-- BEGIN Records for processing --

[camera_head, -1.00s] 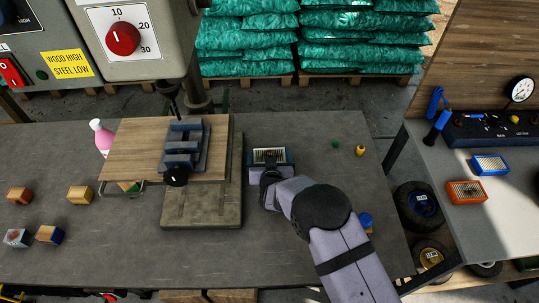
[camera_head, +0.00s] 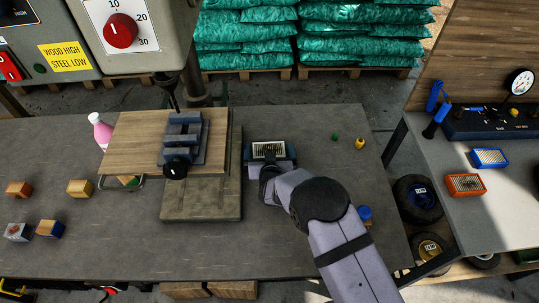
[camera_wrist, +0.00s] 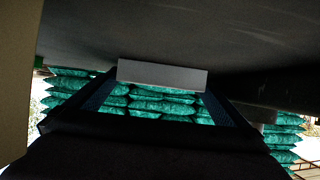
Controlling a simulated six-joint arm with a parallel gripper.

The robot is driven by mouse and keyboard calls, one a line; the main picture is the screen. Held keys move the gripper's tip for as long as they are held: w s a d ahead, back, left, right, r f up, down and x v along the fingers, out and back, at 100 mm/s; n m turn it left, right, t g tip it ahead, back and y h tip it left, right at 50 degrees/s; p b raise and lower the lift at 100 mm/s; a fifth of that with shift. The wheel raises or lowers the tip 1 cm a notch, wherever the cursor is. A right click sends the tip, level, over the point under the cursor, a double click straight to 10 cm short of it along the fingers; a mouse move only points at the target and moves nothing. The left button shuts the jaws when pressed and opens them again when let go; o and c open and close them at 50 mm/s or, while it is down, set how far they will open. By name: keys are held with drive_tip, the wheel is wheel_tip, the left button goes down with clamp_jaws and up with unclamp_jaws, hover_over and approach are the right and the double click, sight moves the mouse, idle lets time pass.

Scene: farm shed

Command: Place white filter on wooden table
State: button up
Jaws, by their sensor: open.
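The white filter (camera_head: 269,149), with a pale rim and a beige pleated face, lies on the dark grey workbench (camera_head: 300,225), right of the drill press. It shows in the wrist view as a pale edge (camera_wrist: 162,75) ahead of the jaws. My gripper (camera_head: 270,157) is low over the bench at the filter's near side. Its dark jaws are open, one on either side of the filter; I cannot tell whether they touch it. A wooden board (camera_head: 130,142) lies on the drill press, left of my gripper. Its right part carries a dark vise (camera_head: 182,140).
Several small wooden blocks (camera_head: 79,189) and a pink bottle (camera_head: 101,132) are at the left. A small green item (camera_head: 335,136), a yellow one (camera_head: 360,143) and a blue one (camera_head: 364,212) are at the right. A side table (camera_head: 507,218) holds blue (camera_head: 490,158) and orange (camera_head: 466,184) filters.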

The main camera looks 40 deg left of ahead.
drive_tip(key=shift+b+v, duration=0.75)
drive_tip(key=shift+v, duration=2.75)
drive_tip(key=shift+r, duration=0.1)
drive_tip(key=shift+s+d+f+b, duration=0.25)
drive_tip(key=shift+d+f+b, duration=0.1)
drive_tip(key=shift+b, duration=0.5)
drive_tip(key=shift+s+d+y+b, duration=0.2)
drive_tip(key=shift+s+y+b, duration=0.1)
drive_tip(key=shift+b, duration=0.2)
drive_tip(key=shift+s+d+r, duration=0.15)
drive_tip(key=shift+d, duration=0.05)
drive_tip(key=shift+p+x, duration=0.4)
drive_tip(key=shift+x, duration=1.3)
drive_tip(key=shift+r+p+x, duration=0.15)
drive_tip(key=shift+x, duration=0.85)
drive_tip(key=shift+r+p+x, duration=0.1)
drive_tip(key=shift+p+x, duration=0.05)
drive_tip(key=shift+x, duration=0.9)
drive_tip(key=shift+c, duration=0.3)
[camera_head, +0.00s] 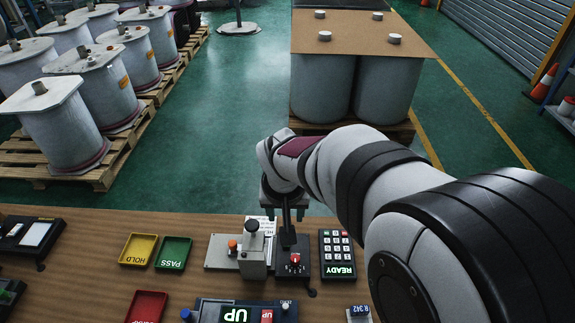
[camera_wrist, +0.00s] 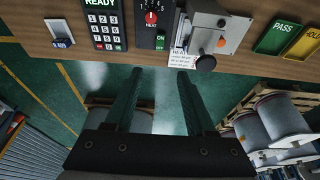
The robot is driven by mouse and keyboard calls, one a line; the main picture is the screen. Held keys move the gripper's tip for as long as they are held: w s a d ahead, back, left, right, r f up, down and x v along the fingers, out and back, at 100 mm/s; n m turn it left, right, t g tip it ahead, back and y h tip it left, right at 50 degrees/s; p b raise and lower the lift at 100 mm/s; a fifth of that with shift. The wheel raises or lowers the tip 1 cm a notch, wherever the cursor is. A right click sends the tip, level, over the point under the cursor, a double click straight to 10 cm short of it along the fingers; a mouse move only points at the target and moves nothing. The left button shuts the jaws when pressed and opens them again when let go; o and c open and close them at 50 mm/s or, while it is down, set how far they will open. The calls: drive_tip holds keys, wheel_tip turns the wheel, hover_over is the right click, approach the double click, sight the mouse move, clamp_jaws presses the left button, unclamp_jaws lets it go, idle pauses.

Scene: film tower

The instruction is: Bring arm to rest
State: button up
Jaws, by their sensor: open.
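My gripper (camera_head: 285,213) hangs at the far edge of the wooden bench (camera_head: 100,290), just behind the small black HEAT unit with a red knob (camera_head: 295,260). In the wrist view my gripper (camera_wrist: 160,76) shows two dark fingers spread apart with nothing between them. The fingertips point towards the bench edge, near the HEAT unit (camera_wrist: 152,20) and a grey device with a black knob (camera_wrist: 212,35). My arm reaches in from the right and covers the right part of the bench.
A READY keypad (camera_head: 338,255) stands right of the HEAT unit. Yellow HOLD (camera_head: 138,249), green PASS (camera_head: 173,253) and red (camera_head: 146,307) trays lie left. An UP display (camera_head: 240,313) is in front. Large drums (camera_head: 320,85) stand on pallets beyond the bench, with green floor between.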

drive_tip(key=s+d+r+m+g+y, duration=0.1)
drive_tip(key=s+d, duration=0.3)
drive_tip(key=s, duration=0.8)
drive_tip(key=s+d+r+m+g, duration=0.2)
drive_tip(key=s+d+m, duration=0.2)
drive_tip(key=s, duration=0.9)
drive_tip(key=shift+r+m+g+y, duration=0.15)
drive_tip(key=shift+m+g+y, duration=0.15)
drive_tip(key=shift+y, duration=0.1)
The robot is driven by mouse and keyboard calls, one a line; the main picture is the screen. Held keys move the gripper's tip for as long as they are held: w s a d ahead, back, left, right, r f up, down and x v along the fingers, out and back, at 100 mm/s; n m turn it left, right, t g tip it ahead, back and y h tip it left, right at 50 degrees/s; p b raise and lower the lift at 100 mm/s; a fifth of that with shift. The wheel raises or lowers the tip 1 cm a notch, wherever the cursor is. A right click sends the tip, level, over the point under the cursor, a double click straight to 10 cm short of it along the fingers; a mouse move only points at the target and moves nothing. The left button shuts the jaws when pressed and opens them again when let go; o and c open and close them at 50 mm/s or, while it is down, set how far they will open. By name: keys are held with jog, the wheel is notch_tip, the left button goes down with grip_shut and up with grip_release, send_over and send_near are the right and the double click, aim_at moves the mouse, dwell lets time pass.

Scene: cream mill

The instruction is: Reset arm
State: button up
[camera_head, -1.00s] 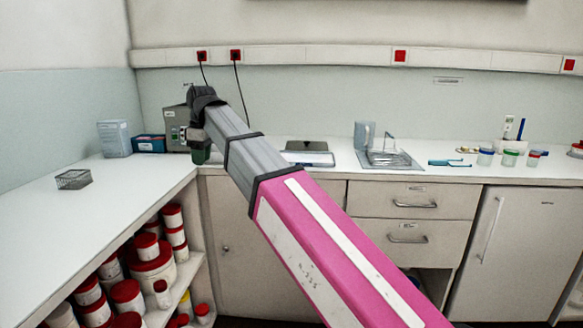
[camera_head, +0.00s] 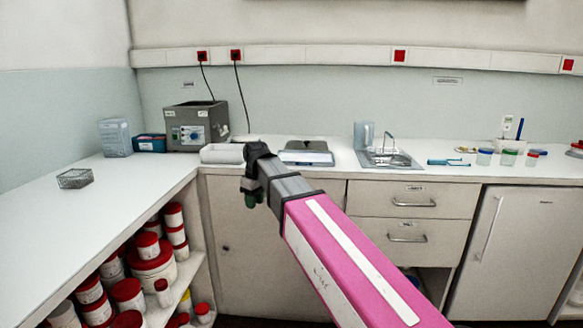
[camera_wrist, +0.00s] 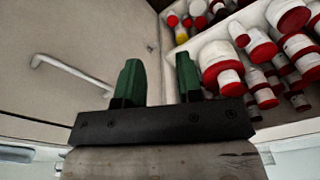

-- END Records for processing --

> Your instructions:
Beginning at the line that contains "Scene: cream mill", retype each line of the data above through the very last one. Do not retype the pictures.

> Answer to this problem:
Scene: cream mill

The instruction is: Reset arm
State: button up
[camera_head, -1.00s] 
[camera_head, +0.00s] 
[camera_wrist, +0.00s] 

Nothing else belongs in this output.